Originally Posted by
UPTme
2.
If you think AMR can stay out of bankruptcy for the rest of your life, have fun with your A plan. I'll take a 20% B or a healthy 401K match over promised money any day.
That is precisely my point. But there are a lot of folks on this forum and others that are screaming it's the new "B" scale at AA. As I stated in an earlier post, the "A" plan only provides about a third of a pilots retirement, which makes it much smaller than plans that were terminated at DAL and UAL. Furthermore, it's funded to 100%, in fact it was funded to 142% 2 years ago, and 120% last year. AMR has made zero contributions to the plan for almost 3 years. On top of that, if the plan assets return 9% annually, AMR will never have to make a contribution. However, if new hires start coming in, the picture changes, since the plan assets will have to increase proportionally.

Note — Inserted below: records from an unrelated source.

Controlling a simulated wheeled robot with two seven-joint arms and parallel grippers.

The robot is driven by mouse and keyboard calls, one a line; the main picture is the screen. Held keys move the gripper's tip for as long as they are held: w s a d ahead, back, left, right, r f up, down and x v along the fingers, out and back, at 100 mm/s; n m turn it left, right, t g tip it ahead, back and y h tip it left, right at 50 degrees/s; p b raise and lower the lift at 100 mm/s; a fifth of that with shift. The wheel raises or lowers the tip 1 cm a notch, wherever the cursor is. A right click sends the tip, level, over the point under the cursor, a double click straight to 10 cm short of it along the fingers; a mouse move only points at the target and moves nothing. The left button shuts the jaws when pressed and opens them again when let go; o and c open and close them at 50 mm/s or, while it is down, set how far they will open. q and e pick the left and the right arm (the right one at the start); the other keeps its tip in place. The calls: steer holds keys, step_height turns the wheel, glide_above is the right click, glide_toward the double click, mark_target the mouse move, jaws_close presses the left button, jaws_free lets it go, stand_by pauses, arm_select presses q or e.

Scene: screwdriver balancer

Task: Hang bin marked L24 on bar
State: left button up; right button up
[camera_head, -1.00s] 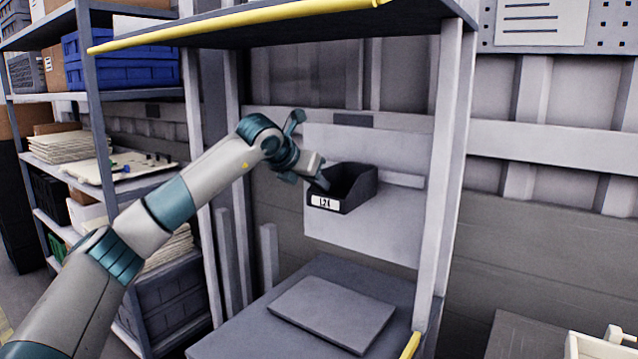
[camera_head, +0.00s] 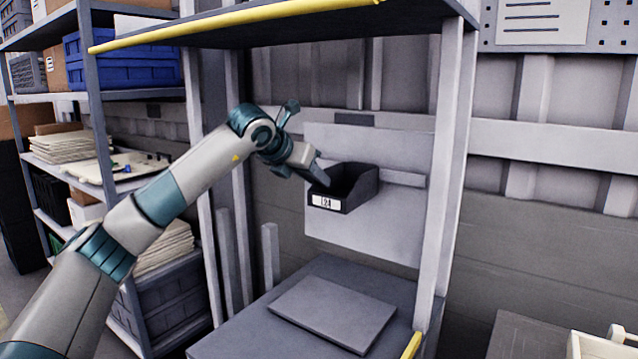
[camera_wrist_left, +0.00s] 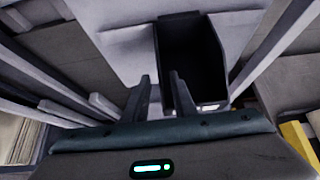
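The dark bin marked L24 (camera_head: 345,190) sits upright against the pale panel, at the height of the bar (camera_head: 403,179). The bar shows to its right; the contact behind the bin is hidden. In the left wrist view, the bin (camera_wrist_left: 195,60) is empty. My left gripper (camera_head: 322,177) is at the bin's front left rim. In the left wrist view, the left gripper's fingers (camera_wrist_left: 160,95) stand apart with a gap between them, near the bin's left wall. The right gripper is not in view.
The pale panel (camera_head: 360,235) hangs between grey posts (camera_head: 447,180). Below is a grey bench with a flat plate (camera_head: 333,313). A yellow-edged shelf (camera_head: 240,28) is overhead. A loaded rack (camera_head: 95,130) stands at left. The space before the panel's lower part is clear.

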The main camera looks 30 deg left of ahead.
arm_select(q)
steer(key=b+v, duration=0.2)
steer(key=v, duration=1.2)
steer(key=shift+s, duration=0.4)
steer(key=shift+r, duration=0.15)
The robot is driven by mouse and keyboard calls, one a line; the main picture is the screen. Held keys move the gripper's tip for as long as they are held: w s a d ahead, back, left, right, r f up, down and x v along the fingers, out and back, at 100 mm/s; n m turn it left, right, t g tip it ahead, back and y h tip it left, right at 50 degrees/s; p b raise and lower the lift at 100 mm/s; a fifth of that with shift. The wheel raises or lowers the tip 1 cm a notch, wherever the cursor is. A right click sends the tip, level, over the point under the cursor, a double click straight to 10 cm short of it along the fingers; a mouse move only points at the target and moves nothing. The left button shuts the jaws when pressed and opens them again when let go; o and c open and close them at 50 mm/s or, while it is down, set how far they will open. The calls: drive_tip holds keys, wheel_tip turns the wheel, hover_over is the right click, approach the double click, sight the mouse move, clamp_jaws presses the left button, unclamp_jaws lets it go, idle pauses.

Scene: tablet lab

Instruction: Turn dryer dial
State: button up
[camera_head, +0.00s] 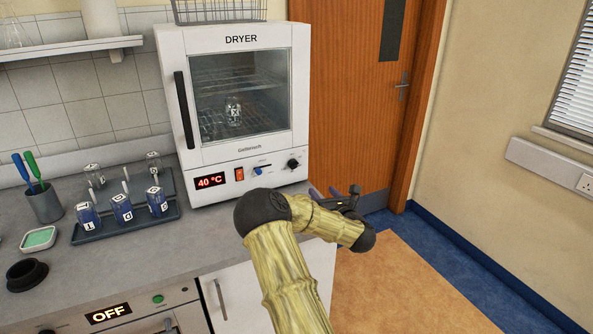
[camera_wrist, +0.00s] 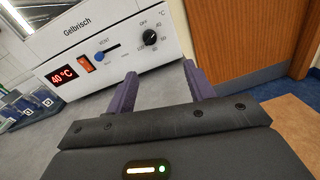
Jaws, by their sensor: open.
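The white dryer (camera_head: 235,150) stands on the counter with its door shut; a small glass vessel shows through its window. Its black dial (camera_head: 293,163) sits at the lower right of the front panel. The dial also shows in the wrist view (camera_wrist: 150,37), with a printed scale around it. The red display (camera_head: 210,181) reads 40 °C. My gripper (camera_wrist: 160,85) is open and empty, its two purple fingers apart. It is in front of and below the dial, not touching it. In the head view my gripper (camera_head: 325,193) is partly hidden by my arm.
Left of the dryer, a dark rack (camera_head: 125,222) holds several labelled bottles. An orange switch (camera_head: 240,174) and a blue slider (camera_head: 258,170) sit left of the dial. The wooden door (camera_head: 350,110) is behind right.

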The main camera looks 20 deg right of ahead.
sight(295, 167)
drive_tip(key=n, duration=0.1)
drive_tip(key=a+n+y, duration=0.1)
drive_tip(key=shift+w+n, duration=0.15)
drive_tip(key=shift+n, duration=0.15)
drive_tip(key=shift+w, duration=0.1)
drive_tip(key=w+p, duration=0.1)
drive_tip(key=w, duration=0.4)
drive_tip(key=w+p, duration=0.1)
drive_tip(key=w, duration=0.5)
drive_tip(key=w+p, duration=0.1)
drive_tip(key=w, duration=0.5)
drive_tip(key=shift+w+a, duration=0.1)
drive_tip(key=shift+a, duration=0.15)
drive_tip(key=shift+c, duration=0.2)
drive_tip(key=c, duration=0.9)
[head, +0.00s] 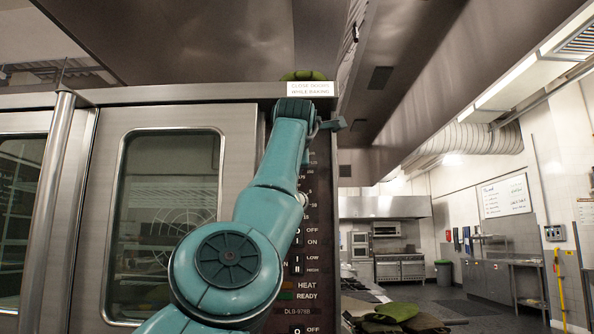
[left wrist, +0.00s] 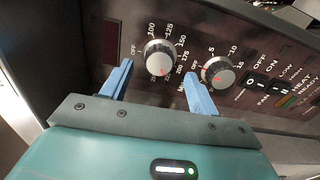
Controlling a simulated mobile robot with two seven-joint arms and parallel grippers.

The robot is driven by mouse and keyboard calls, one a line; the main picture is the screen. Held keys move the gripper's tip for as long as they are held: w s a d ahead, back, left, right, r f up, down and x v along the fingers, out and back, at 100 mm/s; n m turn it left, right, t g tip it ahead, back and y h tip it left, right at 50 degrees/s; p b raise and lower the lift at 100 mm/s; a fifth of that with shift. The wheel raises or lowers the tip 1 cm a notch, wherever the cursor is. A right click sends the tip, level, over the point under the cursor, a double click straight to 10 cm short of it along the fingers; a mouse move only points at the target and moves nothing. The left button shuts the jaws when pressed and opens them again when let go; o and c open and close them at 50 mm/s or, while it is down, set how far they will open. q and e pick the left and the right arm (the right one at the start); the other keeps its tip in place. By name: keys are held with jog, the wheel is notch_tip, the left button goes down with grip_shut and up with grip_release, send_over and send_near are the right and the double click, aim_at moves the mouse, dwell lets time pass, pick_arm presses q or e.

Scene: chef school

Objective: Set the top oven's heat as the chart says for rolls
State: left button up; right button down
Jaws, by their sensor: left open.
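The top oven's dark control panel (head: 312,240) stands right of its glass door, partly hidden behind my left arm. In the left wrist view, the round silver heat knob (left wrist: 160,55) has a scale with 100, 125, 150, 175 and 200. Its red mark is low on the face, near 200 or beyond; the exact setting is unclear. My left gripper (left wrist: 158,69) is open, its blue fingers on either side of this knob, with no clear contact. The gripper (head: 328,124) also shows in the head view. My right gripper is not in view. No readable rolls chart shows.
A second knob (left wrist: 217,71), with a 5, 10, 15 scale, sits close right of the right finger. Rocker switches (left wrist: 262,84) lie farther right. A sign (head: 310,88) says to close doors while baking. A whiteboard (head: 505,196) hangs far right, its writing illegible.

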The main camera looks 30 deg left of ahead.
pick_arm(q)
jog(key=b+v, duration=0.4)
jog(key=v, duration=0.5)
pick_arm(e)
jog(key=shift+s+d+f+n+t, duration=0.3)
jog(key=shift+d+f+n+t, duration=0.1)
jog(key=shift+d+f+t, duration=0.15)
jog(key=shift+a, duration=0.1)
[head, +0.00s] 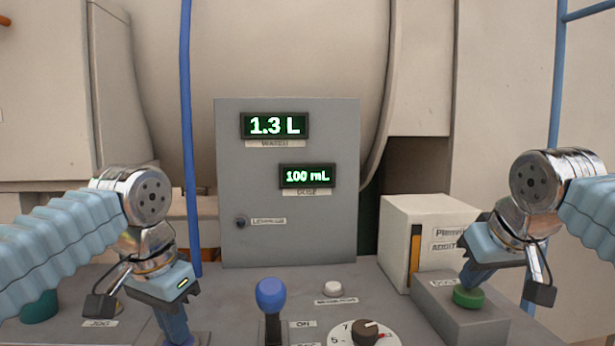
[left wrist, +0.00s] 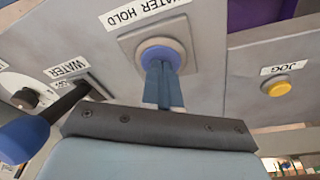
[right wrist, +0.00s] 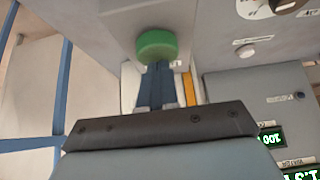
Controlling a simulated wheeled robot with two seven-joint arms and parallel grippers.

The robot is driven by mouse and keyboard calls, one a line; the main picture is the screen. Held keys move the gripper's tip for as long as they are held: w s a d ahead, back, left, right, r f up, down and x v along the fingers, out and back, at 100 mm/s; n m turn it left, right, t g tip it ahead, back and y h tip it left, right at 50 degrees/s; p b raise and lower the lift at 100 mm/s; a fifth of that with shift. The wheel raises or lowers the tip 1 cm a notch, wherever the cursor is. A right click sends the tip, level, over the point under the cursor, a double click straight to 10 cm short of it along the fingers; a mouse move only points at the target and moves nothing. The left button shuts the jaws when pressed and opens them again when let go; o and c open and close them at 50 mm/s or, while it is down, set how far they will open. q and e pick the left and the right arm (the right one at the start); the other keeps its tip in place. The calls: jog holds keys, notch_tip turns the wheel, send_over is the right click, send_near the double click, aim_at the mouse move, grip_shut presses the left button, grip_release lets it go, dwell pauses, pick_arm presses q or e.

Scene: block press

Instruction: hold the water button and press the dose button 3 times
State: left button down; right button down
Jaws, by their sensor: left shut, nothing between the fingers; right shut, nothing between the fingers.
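The blue round water button (left wrist: 158,54), labelled WATER HOLD, shows in the left wrist view. My left gripper (left wrist: 162,75) is shut and empty, its fingertips on the button's face; how far it is pressed in I cannot tell. In the head view my left gripper (head: 177,333) hides that button. The green dose button (head: 469,298) sits on a raised grey block at the right. My right gripper (head: 467,282) is shut and empty, its tips at the button's top; exact contact is unclear. The green button also shows in the right wrist view (right wrist: 156,44). The water display (head: 274,125) reads 1.3 L; the dose display (head: 307,176) reads 100 mL.
A blue-knobbed lever (head: 271,295), a small white button (head: 332,288) and a dial (head: 366,332) stand between my grippers. A white box (head: 425,225) stands behind the green button's block. A yellow JOG button (left wrist: 277,88) is beside the water button.

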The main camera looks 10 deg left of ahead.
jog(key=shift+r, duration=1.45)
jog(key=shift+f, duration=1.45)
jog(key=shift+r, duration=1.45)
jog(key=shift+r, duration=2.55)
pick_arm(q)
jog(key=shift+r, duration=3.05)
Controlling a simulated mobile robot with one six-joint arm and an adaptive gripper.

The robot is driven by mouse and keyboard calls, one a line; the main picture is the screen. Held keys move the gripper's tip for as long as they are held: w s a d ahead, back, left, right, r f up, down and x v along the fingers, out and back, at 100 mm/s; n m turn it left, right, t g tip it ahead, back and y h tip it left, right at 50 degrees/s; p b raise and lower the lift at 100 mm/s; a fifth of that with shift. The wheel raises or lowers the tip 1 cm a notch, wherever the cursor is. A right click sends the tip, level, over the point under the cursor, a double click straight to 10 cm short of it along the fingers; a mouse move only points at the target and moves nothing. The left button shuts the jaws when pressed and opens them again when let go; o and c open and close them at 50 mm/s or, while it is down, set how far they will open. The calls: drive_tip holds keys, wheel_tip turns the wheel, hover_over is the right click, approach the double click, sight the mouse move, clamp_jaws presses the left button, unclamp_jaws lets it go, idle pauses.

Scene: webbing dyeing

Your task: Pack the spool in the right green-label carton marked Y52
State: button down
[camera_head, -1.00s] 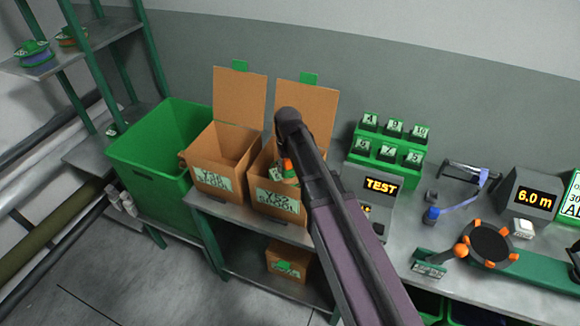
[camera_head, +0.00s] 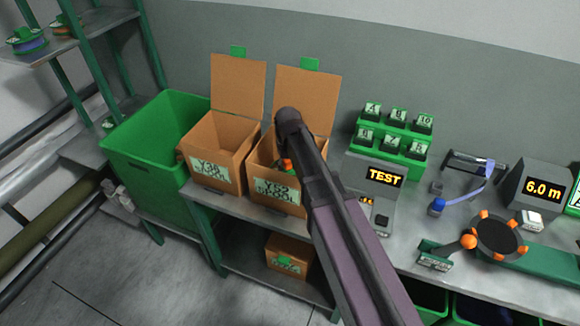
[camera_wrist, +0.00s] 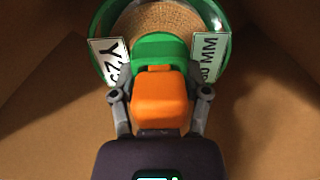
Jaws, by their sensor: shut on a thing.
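The right carton (camera_head: 262,155) is brown, with a green-edged label reading Y52 and its lid flap raised. My gripper (camera_wrist: 160,95) is inside brown cardboard walls in the wrist view, shut on the spool (camera_wrist: 103,28). The spool has a green rim, tan webbing and white labels, partly covered by my gripper. In the head view my arm reaches down into the right carton, and only a bit of orange and green shows at its opening. Whether the spool touches the carton floor cannot be told.
The left carton (camera_head: 213,140) stands open close beside it. A large green bin (camera_head: 150,155) is further left. A TEST device (camera_head: 383,176) and a rack of green-labelled blocks (camera_head: 392,135) stand to the right. Another small carton (camera_head: 288,252) sits on the lower shelf.

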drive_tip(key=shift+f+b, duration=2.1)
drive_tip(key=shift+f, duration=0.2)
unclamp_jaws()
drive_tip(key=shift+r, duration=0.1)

In my personal case, should the plan be terminated and the PBGC were to start paying my benefit, I expect my loss to be on the order of 10 to 20% annually. That's a far cry from the 80K to 100K our UAL and DAL brothers have suffered.
The question that must be answered is how big a contribution to a 401K match or "B" plan is needed to replace the "A" plan. My guess is not much, and because of that, there will be the perception that it's a new "B" scale.